Se tivermos de fazer um roteiro mental do caminho que percorre as várias etapas da construção e validação do hip hop em Portugal, Tekilla seria indiscutivelmente um dos pontos de passagem obrigatória. Com 40 anos de vida, onde mais de metade dedicados à cultura, o artista, curador, skater e fashionista está prestes a lançar o quarto álbum de estúdio. Olhos de Vidro, disponível a partir do dia 2 de julho, é um álbum que faz uma retrospetiva à carreira de Tekilla, que começou em 1995. “Esta é a minha busca pela essência do hip hop que cresci a ouvir. Não é um disco nostálgico, é um disco de hoje, de 2021, mas com raízes profundas, de mais de 20 anos disto, com quarenta de vida, de muitos encontros, de desencontros, de vitórias e algumas derrotas.”

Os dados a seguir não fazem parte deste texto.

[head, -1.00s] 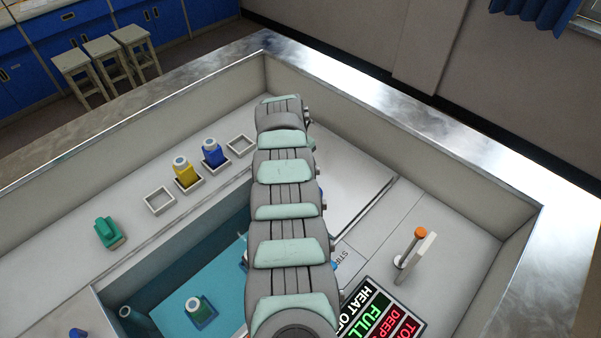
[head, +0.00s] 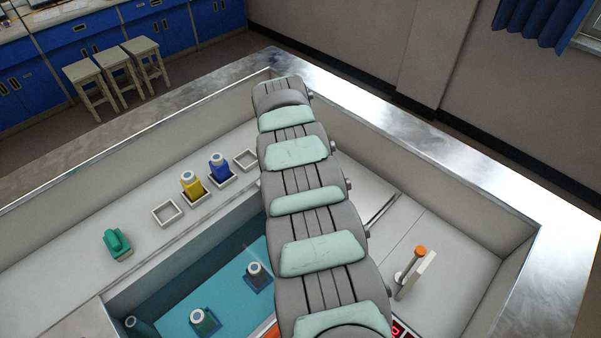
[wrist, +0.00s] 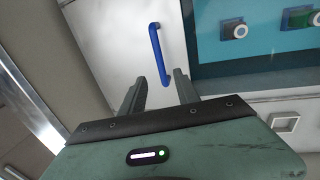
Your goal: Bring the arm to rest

Olhos de Vidro é o primeiro álbum do artista que sai com o selo da mítica editora britânica BBE, que conta no seu catálogo com artistas como J Dilla, Will I Am, Madlib.

Em entrevista, que reproduzimos abaixo, Tekilla explica-nos o processo de produção, o conceito e a mensagem inspiradora que pretende passar com este novo trabalho.

Como nasce esta tua parceria com a britânica BBE?

O Boddhi Satva ouviu o meu disco e levou-o até à BBE. Gostaram muito da sonoridade do álbum, sentiram que era algo diferente e que queriam apostar em mim. Fiquei muito contente por uma editora mítica como eles apostarem na minha música.

Quais as diferenças que sentiste a trabalhar com uma Label que não é portuguesa?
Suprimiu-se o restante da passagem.